Do this:
Every line below that contains "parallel" is to be copied.

-- START Available data --

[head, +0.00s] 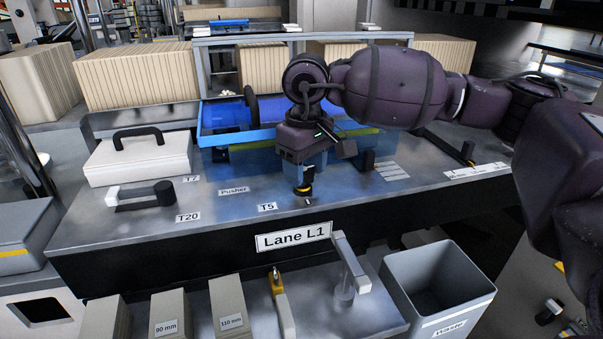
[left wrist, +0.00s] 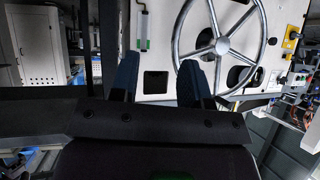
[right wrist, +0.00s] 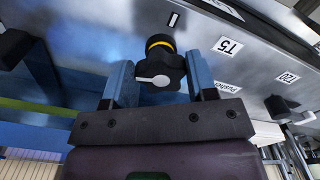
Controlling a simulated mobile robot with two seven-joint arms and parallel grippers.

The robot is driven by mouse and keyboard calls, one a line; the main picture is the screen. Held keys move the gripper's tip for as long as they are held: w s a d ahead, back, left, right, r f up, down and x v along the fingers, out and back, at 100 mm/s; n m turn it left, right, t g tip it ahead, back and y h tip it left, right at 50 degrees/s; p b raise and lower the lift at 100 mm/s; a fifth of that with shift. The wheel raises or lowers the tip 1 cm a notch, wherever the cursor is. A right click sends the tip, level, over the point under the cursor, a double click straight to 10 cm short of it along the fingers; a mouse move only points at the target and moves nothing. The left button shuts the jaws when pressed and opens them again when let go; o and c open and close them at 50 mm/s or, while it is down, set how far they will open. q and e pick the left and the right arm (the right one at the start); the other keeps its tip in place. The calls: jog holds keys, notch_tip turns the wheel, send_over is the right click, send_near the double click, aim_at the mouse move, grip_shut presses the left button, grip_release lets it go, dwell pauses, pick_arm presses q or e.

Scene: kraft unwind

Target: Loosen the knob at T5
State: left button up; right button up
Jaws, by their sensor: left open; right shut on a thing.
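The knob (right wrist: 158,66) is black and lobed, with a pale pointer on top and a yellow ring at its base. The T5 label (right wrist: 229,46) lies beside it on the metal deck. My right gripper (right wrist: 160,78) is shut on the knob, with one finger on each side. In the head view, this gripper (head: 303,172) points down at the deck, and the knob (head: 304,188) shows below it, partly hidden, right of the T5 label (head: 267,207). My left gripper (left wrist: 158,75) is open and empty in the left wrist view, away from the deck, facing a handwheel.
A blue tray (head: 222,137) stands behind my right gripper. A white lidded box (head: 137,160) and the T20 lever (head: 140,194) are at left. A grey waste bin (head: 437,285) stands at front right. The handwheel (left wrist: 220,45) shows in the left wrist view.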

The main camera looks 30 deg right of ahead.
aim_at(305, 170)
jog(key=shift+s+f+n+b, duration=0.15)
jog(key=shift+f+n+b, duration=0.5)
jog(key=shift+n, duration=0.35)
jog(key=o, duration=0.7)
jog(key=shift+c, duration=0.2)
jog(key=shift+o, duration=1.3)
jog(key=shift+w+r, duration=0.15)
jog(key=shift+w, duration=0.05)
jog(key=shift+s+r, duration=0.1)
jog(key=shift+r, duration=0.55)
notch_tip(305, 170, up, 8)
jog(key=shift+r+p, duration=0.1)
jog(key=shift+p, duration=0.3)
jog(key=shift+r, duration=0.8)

-- END Available data --
-- START Available data --

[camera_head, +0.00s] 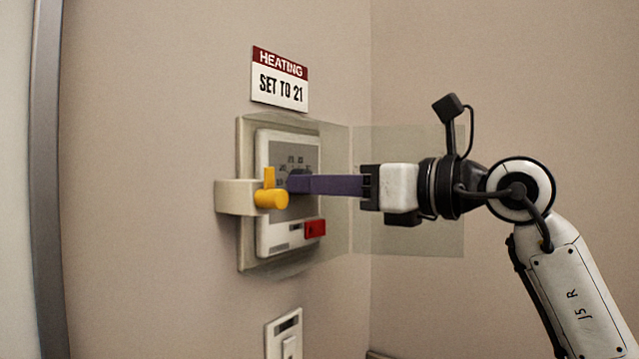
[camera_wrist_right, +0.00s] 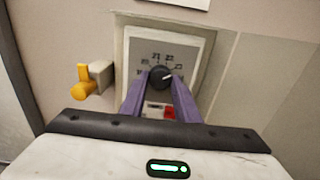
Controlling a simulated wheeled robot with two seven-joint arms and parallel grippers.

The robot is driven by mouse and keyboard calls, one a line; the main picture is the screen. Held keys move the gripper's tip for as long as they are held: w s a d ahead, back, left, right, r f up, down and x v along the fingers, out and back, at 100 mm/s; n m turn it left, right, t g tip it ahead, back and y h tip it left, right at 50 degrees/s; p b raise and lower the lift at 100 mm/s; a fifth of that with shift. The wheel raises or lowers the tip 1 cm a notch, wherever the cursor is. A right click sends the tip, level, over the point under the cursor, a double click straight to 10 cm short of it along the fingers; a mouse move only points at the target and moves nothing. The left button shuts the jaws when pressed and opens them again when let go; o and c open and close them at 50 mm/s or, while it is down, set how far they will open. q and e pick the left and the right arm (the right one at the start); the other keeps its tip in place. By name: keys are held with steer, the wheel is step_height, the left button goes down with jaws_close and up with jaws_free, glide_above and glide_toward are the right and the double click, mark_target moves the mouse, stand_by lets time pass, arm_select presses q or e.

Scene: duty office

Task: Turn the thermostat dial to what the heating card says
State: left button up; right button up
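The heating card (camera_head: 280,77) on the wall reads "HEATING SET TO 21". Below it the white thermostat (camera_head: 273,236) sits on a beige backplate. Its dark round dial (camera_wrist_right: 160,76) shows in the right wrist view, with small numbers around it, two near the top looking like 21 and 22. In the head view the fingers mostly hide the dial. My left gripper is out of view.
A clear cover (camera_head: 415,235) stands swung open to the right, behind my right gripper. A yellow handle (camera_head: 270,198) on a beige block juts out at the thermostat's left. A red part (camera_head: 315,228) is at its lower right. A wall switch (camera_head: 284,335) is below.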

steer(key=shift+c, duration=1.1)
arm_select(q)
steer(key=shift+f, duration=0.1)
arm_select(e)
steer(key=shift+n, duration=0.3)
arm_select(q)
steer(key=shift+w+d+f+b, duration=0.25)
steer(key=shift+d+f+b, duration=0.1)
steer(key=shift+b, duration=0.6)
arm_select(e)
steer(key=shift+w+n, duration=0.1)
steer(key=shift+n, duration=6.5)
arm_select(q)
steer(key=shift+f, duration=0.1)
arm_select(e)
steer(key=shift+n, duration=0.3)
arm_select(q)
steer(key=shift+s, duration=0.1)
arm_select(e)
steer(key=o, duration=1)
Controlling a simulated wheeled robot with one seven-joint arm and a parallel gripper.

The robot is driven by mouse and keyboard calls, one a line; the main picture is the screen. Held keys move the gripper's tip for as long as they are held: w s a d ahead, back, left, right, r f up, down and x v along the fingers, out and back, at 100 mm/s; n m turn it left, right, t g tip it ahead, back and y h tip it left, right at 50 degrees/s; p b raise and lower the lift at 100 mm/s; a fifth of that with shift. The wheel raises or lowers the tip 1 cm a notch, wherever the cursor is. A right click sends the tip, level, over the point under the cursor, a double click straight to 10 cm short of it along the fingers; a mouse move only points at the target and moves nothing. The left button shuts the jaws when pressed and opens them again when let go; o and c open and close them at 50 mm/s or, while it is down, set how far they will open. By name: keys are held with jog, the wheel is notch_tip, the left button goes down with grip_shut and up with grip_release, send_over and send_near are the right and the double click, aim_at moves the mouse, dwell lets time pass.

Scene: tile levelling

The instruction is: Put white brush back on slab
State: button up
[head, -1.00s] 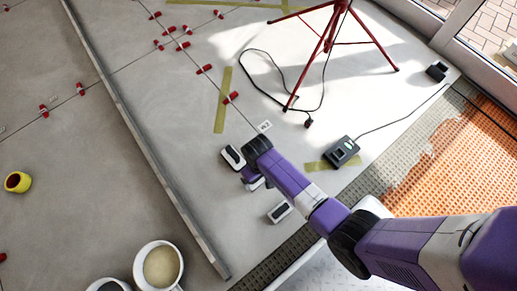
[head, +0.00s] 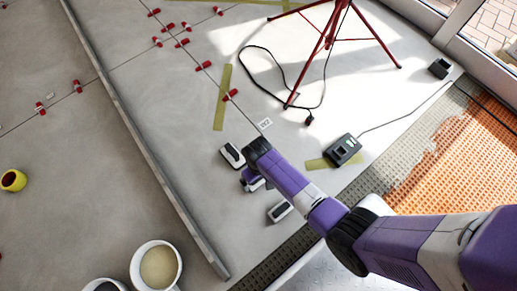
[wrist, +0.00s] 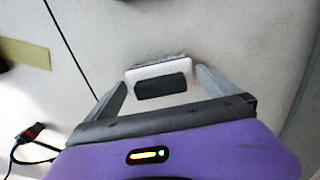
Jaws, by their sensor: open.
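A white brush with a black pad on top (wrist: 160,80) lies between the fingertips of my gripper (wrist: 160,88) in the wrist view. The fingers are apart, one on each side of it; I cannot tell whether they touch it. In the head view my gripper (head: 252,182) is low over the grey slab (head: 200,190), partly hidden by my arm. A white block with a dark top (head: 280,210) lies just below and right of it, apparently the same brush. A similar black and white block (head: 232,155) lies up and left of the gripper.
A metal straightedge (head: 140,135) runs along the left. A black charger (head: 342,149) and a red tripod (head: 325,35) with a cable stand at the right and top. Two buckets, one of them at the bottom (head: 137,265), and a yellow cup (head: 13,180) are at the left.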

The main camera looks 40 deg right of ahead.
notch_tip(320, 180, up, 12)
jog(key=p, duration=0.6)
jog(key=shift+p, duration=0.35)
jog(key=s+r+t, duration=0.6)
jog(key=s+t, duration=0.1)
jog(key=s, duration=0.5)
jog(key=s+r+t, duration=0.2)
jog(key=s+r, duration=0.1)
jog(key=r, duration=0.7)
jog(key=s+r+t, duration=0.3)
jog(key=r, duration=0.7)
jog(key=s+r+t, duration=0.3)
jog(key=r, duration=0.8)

-- END Available data --
-- START Available data --

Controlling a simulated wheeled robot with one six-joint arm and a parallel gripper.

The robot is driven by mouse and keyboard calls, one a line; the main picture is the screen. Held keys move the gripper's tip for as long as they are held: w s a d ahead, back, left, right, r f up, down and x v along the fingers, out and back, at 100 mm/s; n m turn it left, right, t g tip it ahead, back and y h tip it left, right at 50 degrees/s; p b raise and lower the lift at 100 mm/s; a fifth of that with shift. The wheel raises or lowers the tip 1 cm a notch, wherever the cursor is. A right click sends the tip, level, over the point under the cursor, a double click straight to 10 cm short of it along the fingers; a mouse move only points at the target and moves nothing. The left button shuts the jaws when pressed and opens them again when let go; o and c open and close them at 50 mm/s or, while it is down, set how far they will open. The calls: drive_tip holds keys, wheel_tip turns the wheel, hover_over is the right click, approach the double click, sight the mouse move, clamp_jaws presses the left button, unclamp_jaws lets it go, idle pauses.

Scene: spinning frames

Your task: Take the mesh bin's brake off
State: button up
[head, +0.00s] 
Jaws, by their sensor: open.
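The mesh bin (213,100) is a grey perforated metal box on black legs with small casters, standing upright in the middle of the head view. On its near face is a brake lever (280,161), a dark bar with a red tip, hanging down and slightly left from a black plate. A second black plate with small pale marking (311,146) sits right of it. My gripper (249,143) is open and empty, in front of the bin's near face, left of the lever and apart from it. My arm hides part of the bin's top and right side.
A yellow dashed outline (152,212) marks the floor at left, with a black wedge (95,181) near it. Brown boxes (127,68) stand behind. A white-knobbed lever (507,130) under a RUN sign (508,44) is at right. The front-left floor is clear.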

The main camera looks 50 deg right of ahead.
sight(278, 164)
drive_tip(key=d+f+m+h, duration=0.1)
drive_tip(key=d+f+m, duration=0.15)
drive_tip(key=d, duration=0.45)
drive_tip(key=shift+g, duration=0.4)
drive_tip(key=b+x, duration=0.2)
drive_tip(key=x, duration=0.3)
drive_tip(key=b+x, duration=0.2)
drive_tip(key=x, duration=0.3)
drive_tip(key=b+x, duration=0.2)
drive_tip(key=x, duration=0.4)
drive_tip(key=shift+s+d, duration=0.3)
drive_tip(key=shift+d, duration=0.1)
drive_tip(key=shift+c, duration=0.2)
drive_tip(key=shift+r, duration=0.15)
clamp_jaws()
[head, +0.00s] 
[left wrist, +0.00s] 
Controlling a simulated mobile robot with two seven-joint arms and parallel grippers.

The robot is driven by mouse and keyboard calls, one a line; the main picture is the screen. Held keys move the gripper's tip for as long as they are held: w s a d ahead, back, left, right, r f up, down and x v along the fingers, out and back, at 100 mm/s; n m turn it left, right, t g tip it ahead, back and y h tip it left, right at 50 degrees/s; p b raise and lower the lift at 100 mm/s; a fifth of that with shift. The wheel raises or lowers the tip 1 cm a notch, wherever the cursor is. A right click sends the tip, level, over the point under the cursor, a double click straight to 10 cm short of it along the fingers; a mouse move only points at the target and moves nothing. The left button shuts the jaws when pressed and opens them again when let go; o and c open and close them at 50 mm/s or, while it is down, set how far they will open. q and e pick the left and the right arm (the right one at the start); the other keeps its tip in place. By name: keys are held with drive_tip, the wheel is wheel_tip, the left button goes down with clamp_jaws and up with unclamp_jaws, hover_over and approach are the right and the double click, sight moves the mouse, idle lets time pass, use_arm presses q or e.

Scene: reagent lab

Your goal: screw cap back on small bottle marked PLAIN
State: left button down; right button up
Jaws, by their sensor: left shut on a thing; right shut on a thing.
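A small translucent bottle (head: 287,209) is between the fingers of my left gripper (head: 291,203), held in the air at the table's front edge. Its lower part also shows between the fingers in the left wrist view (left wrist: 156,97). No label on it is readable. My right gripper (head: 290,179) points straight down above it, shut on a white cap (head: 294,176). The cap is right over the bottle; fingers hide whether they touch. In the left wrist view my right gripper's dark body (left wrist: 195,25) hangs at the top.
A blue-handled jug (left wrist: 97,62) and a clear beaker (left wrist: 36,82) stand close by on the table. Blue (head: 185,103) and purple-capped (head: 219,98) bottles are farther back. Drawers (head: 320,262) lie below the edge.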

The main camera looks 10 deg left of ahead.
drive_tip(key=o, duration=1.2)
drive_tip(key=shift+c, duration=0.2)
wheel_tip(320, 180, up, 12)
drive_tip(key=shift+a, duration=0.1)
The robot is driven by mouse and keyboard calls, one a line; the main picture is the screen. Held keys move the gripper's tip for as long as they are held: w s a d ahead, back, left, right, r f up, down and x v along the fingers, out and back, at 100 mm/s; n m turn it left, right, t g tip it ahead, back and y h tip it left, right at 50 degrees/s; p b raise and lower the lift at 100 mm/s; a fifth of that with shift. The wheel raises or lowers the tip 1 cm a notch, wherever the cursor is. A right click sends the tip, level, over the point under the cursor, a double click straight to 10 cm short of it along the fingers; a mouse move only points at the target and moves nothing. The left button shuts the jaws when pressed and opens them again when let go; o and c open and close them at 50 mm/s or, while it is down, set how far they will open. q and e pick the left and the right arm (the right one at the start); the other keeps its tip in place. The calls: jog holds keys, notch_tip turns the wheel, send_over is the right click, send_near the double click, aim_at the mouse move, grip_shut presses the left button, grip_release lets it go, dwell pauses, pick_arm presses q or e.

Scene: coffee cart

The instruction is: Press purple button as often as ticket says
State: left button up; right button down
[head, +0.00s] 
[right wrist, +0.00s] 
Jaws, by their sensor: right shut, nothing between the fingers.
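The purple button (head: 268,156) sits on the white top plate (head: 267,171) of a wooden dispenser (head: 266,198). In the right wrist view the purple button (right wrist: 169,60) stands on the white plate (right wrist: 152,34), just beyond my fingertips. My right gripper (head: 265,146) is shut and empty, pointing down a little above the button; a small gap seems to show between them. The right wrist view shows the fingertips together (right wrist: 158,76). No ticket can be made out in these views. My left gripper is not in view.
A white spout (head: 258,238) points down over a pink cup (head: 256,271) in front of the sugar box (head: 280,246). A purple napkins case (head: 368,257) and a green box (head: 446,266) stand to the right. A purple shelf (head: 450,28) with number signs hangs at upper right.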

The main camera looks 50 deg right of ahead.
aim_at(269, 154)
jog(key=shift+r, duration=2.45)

-- END Available data --

Result:
Controlling a simulated mobile robot with two seven-joint arms and parallel grippers.
Controlling a simulated wheeled robot with two seven-joint arms and parallel grippers.
Controlling a simulated wheeled robot with one seven-joint arm and a parallel gripper.
Controlling a simulated wheeled robot with one six-joint arm and a parallel gripper.
Controlling a simulated mobile robot with two seven-joint arms and parallel grippers.

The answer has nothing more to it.